Set down word for word each line from the start of the listing through the line that contains "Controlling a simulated", both included.

--

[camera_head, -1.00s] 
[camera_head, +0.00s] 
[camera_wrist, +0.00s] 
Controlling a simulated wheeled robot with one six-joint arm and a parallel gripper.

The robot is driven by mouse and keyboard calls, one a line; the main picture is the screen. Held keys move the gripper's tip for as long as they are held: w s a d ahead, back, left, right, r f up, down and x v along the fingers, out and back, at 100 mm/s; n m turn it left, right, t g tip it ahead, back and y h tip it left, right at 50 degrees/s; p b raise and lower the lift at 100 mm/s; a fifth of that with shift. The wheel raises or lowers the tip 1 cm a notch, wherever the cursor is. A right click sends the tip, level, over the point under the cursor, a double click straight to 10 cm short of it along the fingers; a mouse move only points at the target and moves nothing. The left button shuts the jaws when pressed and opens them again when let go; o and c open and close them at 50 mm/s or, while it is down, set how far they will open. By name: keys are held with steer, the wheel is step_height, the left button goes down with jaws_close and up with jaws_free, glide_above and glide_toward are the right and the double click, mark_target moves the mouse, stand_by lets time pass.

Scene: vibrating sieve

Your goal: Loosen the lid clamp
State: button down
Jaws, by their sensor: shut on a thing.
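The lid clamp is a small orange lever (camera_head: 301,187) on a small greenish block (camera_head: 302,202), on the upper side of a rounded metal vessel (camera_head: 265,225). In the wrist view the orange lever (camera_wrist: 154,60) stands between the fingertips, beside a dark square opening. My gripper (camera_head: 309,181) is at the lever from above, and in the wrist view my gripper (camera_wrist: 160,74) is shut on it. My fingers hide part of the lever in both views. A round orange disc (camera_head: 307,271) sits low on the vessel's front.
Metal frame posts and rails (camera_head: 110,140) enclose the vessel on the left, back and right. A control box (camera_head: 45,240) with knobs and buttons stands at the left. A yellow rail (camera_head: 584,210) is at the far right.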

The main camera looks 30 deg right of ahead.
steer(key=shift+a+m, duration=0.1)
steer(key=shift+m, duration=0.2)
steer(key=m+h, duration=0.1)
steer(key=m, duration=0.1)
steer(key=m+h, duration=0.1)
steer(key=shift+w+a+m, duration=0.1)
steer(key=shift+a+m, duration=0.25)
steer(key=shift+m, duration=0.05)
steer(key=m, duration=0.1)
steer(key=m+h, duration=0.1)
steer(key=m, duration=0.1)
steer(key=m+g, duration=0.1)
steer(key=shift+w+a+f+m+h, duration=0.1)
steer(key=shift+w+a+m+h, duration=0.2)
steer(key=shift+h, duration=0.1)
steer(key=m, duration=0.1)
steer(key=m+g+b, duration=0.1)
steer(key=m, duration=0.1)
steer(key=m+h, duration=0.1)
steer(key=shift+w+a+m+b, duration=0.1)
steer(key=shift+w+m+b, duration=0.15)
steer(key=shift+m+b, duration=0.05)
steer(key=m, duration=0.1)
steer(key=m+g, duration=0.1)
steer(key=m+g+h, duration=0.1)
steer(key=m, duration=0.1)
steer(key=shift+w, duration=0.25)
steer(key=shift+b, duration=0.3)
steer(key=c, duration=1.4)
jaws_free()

--

OUTPUT OF THE EXERCISE =
[camera_head, -1.00s] 
[camera_head, +0.00s] 
[camera_wrist, +0.00s] 
Controlling a simulated wheeled robot with one six-joint arm and a parallel gripper.

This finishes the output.